Duvar dibindeki sardunyalar yan yatıyor; nar ağacının cılız dalları bir o yana bir bu yana eğiliyor.
Bahçedeki şezlongun bezi yine yelken gibi şişiyor, uçtu uçacak...
Rüzgâr işte!
Çeşme'de kanlı canlı, elle tutulur, okşanır, koklanır, dalaşılır bir şeydir rüzgâr.
Öyle esip geçmez. Bir iki günde çekip gitmez. Kalır! Tanış olur.
Hatta bütün bir mevsim boyunca postu Çeşme yarımadasına attığı olur!
Çıtkırıldım tatilcilerle arası iyi değildir. Fakat ağustos geldi mi, adı "sevgili" ye çıkar! O yapış yapış sıcakta buzlu bir sürahiden bardağa henüz aktarılmış limonata etkisi yapar!
Ben de onlardanım...
Yani Çeşme'ye gele gide rüzgârı yakından tanıyıp sevenlerden.
Rüzgâr ve tutkunun ikiz kardeş olduklarını; ikisinin de engel aşmaktan, kaçanı kovalamaktan hoşlandığını bilenlerdenim.

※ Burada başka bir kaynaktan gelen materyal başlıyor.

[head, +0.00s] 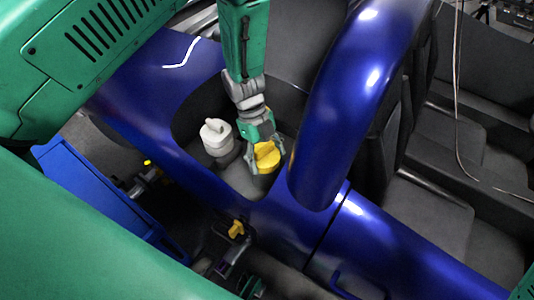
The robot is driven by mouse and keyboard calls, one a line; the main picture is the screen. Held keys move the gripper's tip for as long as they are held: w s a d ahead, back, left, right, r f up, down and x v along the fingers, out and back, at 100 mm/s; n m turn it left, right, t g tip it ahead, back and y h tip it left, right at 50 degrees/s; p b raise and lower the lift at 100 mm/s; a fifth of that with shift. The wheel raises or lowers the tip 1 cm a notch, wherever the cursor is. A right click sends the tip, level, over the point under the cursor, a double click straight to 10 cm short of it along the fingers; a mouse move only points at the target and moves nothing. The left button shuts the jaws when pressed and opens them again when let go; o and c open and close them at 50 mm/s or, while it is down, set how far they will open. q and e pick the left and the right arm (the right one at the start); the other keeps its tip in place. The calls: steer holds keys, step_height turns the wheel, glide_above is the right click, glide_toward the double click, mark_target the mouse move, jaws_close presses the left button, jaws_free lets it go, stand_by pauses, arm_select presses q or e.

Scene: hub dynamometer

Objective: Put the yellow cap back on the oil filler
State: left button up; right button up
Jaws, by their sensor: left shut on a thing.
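My left gripper (265,162) is shut on the yellow cap (267,153), with a finger on each side of it. The cap has a raised grip and sits inside the dark recess of the blue body. A dark round part shows directly below the cap; it looks like the oil filler (263,182). I cannot tell whether the cap touches it or is held just above it. My right gripper is not in view.
A white reservoir with a white lid (215,137) stands in the same recess, just left of the gripper. A thick blue curved tube (345,105) rises close on the right. Another yellow part (236,229) shows below the blue body. Grey seats (428,215) are at the right.

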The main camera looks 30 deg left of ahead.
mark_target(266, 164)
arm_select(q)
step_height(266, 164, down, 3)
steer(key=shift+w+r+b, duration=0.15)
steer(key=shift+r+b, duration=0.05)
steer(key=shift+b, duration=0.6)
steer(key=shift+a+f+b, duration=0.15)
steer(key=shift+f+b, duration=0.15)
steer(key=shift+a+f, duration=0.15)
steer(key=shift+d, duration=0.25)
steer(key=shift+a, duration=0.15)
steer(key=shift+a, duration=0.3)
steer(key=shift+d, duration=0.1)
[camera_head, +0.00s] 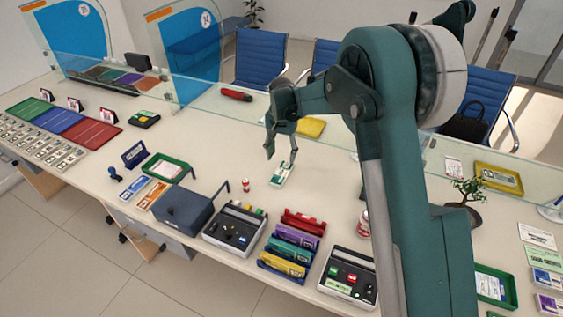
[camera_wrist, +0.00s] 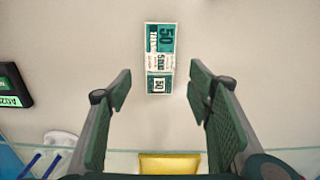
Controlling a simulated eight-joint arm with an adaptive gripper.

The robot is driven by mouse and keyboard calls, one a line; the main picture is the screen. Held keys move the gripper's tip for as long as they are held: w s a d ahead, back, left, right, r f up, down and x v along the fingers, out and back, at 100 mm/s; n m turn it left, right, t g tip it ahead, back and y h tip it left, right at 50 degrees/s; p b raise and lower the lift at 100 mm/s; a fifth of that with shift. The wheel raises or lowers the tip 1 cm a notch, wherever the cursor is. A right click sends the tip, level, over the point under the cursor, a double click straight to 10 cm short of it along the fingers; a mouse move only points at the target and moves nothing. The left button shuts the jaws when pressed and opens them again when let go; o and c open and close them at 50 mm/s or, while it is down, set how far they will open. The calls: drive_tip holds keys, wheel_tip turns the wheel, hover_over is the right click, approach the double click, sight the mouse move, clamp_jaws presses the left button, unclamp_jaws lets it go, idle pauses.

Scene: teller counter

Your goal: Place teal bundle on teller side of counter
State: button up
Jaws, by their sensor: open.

Rüzgârla baş edilmeyeceğini, en doğrusunun denizcilerin yaptığı gibi huyunu suyunu bilip uyum göstermek olduğunu öğreneli çok oldu. Hem başka nerede perdeler bu kadar güzel uçuşuyor ki!
Biliyor musunuz? Buranın yerlileri rüzgârla konuşurlar.
Çoğu zaman asabi bir kediyi konuşa konuşa sakinleştirmeye benzer halleri!